Employees Entitlements in a Receivership

You may recall from one of our recent newsletters about concurrent appointments and when a receiver may be appointed by a secured creditor or the court to take control of some or all of the company’s assets.  A recent Federal Court decision has clarified some previous inconsistencies in the application of Section 433 of the Corporations Act 2001 (Cth) (“the Act”) in respect of employee entitlements for a company in receivership.

When it comes to employee entitlements, there are a few sections of the Act that apply, including Section 419, 443, 556 and 558. The table below outlines the relevance of the above sections regarding employee entitlements:-

Section Importance
419 a receiver is personally liable for debts incurred by the receiver for services rendered in the course of the receivership
433 and 556 wages, superannuation and leave entitlements that accrue before the date of the appointment of a receiver are to be given priority over debts owed to a secured creditor under a floating charge
558 in a winding up, an employee is entitled to the payments they would have received had their employment been terminated at the commencement of the winding up

Unfortunately, the application of the above sections is not clear cut. There were two important but conflicting Court decisions prior to the recent Federal Court decision.

Employee entitlementsIn Re Office-Co Furniture Pty Ltd, employees who had been retained in the employment of the companies during a receivership compared their situation to employees of a company being wound up. They argued that, like employees in the case of a winding up, their services are deemed as having been terminated by the company on the appointment of a receiver pursuant to Section 558. Therefore, the receiver ought to pay them annual leave, long service leave and retrenchment entitlements in accordance with Section 433, since employees’ entitlements that accrue before the date of the appointment of a receiver are to be given priority over debts owed to a secured creditor under a floating charge.
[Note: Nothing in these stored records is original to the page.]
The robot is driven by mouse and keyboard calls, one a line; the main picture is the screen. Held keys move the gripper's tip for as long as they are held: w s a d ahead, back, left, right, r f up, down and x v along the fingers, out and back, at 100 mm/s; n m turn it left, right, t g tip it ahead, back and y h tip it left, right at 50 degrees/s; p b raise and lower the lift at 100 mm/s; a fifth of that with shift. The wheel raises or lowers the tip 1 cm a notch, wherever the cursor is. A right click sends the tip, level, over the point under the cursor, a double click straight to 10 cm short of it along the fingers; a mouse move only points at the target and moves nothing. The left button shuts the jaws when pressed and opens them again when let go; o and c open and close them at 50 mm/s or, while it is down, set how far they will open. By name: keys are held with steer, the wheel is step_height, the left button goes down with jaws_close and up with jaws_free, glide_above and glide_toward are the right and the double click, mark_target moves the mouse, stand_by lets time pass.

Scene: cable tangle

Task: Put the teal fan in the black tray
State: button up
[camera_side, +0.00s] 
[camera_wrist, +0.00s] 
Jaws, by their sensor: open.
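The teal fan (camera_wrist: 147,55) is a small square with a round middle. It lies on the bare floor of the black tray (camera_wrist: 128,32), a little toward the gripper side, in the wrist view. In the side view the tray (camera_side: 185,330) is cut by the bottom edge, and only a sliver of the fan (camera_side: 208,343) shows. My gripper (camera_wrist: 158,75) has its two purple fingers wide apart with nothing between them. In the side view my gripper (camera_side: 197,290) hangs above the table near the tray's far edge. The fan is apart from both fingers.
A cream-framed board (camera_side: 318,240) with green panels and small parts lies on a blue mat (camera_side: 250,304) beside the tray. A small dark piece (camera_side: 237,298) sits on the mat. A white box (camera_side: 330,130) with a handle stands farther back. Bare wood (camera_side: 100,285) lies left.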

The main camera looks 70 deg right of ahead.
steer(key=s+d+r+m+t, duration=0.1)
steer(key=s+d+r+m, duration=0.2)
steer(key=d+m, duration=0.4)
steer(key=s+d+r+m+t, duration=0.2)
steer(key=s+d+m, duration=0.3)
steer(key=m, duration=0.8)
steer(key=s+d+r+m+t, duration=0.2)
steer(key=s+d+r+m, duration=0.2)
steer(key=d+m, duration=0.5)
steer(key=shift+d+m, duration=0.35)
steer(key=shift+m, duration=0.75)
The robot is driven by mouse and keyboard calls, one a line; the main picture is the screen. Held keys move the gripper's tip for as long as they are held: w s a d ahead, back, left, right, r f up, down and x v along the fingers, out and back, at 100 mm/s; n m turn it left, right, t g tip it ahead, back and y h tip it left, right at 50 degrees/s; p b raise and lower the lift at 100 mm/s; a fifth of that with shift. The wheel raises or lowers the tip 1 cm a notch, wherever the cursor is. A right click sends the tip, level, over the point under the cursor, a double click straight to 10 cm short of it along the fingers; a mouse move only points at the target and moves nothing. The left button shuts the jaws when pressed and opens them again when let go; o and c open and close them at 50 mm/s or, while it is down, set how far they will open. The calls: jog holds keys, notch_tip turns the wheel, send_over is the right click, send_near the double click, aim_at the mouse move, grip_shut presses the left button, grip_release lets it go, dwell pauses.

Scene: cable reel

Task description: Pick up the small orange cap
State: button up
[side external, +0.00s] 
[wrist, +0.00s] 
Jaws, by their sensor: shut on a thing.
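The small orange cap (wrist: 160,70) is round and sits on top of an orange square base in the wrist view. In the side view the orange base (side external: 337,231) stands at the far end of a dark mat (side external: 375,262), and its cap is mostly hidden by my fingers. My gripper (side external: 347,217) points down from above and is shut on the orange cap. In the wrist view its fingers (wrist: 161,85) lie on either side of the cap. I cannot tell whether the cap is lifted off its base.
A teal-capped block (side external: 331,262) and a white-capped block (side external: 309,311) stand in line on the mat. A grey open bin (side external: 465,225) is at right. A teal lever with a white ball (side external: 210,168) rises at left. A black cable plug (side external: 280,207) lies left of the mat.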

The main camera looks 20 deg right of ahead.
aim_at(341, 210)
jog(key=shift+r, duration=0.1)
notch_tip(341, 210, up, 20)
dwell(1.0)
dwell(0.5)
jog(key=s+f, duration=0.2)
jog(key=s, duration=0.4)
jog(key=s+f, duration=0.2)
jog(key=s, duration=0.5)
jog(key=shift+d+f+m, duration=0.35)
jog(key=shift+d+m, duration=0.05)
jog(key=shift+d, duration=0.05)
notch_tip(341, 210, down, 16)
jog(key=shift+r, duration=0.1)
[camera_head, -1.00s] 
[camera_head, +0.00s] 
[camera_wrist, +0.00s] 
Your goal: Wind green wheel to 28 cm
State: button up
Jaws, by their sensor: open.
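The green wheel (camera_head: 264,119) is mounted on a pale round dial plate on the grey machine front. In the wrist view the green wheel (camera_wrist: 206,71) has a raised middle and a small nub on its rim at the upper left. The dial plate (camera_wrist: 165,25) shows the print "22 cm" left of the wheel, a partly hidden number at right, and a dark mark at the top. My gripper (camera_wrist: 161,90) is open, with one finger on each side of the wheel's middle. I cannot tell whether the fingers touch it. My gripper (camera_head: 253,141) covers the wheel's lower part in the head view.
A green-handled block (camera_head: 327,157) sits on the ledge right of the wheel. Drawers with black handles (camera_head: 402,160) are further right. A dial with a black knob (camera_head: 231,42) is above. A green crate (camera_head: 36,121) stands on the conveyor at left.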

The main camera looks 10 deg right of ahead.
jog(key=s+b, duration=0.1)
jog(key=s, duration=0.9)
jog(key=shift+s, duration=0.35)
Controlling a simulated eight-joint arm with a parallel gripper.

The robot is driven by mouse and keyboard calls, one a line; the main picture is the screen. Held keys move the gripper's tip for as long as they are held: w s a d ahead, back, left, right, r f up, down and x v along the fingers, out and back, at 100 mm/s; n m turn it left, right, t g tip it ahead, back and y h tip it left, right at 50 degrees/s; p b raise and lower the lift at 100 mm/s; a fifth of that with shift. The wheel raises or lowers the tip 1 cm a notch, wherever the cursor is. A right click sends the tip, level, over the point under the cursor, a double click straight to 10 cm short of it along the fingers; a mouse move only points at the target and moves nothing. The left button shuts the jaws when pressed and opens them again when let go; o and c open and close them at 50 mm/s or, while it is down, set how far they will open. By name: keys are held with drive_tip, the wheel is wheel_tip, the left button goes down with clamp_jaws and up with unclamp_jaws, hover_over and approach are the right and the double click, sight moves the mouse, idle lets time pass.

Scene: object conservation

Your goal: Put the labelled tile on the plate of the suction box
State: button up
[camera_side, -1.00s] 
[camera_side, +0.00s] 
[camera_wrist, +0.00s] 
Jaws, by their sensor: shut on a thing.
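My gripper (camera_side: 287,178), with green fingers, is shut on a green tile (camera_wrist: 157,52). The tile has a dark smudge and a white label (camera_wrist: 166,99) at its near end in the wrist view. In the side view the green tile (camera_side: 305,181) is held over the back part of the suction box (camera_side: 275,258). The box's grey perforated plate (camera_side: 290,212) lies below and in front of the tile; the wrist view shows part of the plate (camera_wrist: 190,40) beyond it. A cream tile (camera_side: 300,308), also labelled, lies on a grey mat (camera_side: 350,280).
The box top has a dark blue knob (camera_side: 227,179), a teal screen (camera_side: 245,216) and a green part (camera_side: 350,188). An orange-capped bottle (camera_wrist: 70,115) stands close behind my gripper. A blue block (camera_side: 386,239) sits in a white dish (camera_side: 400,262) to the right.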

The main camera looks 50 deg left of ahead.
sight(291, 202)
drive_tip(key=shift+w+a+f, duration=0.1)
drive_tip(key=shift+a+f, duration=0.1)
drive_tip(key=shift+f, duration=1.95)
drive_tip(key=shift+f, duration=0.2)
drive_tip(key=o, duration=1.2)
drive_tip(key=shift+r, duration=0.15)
In the employees’ favour, the Judge held that section 558 did apply to a receivership. As a result, employees whose employment continued during the course of a receivership were entitled to priority payment for entitlements due to them, regardless of when those entitlements accrued.

In McEvoy v Incat Tasmania Pty Ltd (hereafter “McEvoy case”), on the other hand, it was held that section 558 did not apply in the case of a receivership and that a receiver only had an obligation under section 433 to pay entitlements to employees whose employment was terminated before the appointment of receivers. Justice Finkelstein believed that it would be unfair to put employees of a company in receivership who retain their job in the same boat as employees of a company which has been wound up, because the employees of a company in receivership will keep their jobs as well as be paid out as if they had lost them. Further, Justice Finkelstein’ detailed analysis of the history of the relevant statutory provisions did not reveal any indications that Section 558 was intended to apply in the case of a receivership.

The judiciary’s application of the relevant statutory provisions of the Act in the abovementioned cases was clearly inconsistent. However, the Federal Court’s recent decision in Challenge Australian Dairy Pty Ltd (Administrators Appointed) (Receivers & Managers Appointed) (hereafter “CAD case”) has provided some guidance to clarify the ambiguity.

The Federal Court’s decision in the CAD case adhered to the rationale applied in the McEvoy case.  Justice Barker agreed with Justice Finkelstein that section 558 does not apply in a receivership, as Section 558 refers to ‘winding up’ and not receivership, which is a different type of administration. Justice Barker declared that section 433 does not oblige the receivers to pay entitlements that were not due to employees who remained employed after the receivers’ appointment. This allows the receivers to have sufficient funds to satisfy the secured creditor’s debt. Nor does section 433 oblige the receivers to pay superannuation contributions that became due and payable during the receivership.

Where employees remain employed after the appointment of a receiver, they will retain their entitlements. Alternatively, should the company subsequently fall into liquidation, employees will be paid in accordance with the pecking order under section 556 of Act. In the case of insufficient funds in a winding up, employees may be able to recover their entitlements through the government’s General Employee Entitlements and Redundancy Scheme.